É provável que mesmo o mais revolucionário dos revolucionários do séc. XVIII não conseguisse imaginar uma sociedade tão igualitária, tão democrática e tão justa como aquelas em que muitos de nós vivemos hoje – já para não falar, é claro, de uma vida tão farta, tão longa e tão confortável como a nossa. Por não conseguir imaginar uma sociedade assim, não a podia reivindicar, claro está. Estou convencido de que as noções de igualdade e justiça social em que assentavam as reivindicações progressistas dessa época eram relativamente limitadas em comparação com as noções de igualdade e justiça que temos hoje interiorizadas. Basta lembrarmo-nos de que direitos que são hoje óbvios para toda a gente só há muito pouco tempo o são; e de que nem as pessoas mais progressistas de há dois séculos consideravam realmente a possibilidade de igualdade efectiva de direitos entre pessoas de todas as classes, sexos e origens étnicas. A própria ideia de direito à autodeterminação dos povos era demasiado ousada para ser levada a sério pela esquerda de há 150 anos.
Há sempre alguns aventureiros do pensamento que se adiantam na moral e todos os seus contemporâneos, mas são tão poucos que não chegam a constituir uma “corrente de pensamento”. John Stuart Mill foi sem dúvida um homem fora do seu tempo em muitos aspectos, sobretudo na crítica ao colonialismo inglês e na defesa da igualdade de direitos de mulheres e homens. Mas talvez seja a maneira como ele defende a liberdade de expressão que, no que eu li dele, mais me surpreendeu pela sua actualidade. E um dos seus argumentos fundamentais a favor da completa liberdade de expressão mesmo das ideias mais radicais – que tanto chocou os contemporâneos – assenta precisamente nessa consciência de que os extremismos mais ousados e mais minoritários de um período histórico podem bem vir a ser ideias amplamente partilhadas numa época posterior.
É um exercício interessante tentar compreender quais as novas propostas morais que se começam a delinear e que têm possibilidades de vir a alcançar grandes consensos num futuro próximo, de vir a fazer parte da ideologia dominante, digamos assim. Uma delas, estou eu em crer, é a extensão da noção de direitos – e, por conseguinte, de protecção legal efectiva – aos vizinhos mais próximos da humanidade, os animais. Eu ainda sou um humanista clássico, digamos assim, e não me consigo preocupar com o sofrimento dos borregos enquanto vejo, à minha volta, pessoas a passar mal e a morrer por causas que está na nossa mão evitar; e assumo perfeitamente a dentição e o sistema digestivo de omnívoro que tenho sem grandes remorsos – sou bicho e, como outros bichos que há, mato bichos bichos para os comer, pronto. Mas tenho a certeza de que muita gente que relativamente a outras questões terá posições morais semelhantes às minhas me considera, neste aspecto, um perigoso reaccionário… E é bem possível que, daqui por uns anos, já não reste desta minha postura senão a recordação de ter sido uma barbaridade dos tempos passados.

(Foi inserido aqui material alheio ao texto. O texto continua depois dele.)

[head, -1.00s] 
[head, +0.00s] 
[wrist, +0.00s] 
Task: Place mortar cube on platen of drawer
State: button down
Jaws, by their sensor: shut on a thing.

A ideia deste texto veio-me de uma notícia de um jornal dinamarquês que me mandou um amigo: um grupo de estudantes de jornalismo filmou-se a matar, cozinhar e comer um gato e pôs tudo na net. Houve muita gente a levar isso muito a mal, mas as intenções dos futuros jornalistas eram as melhores: lançar o debate sobre por que há-de um gato valer mais aos olhos da maior parte das pessoas do que uma vaca ou um porco – ou uma sardinha, se quisermos levar as coisas até ao fim... É esta, de facto, a primeira questão que terão de resolver os proponentes do alargamento do conceito de humanidade à sua vizinhança: todos os animais são nossos vizinhos, mas haverá uns que são mais vizinhos do que os outros?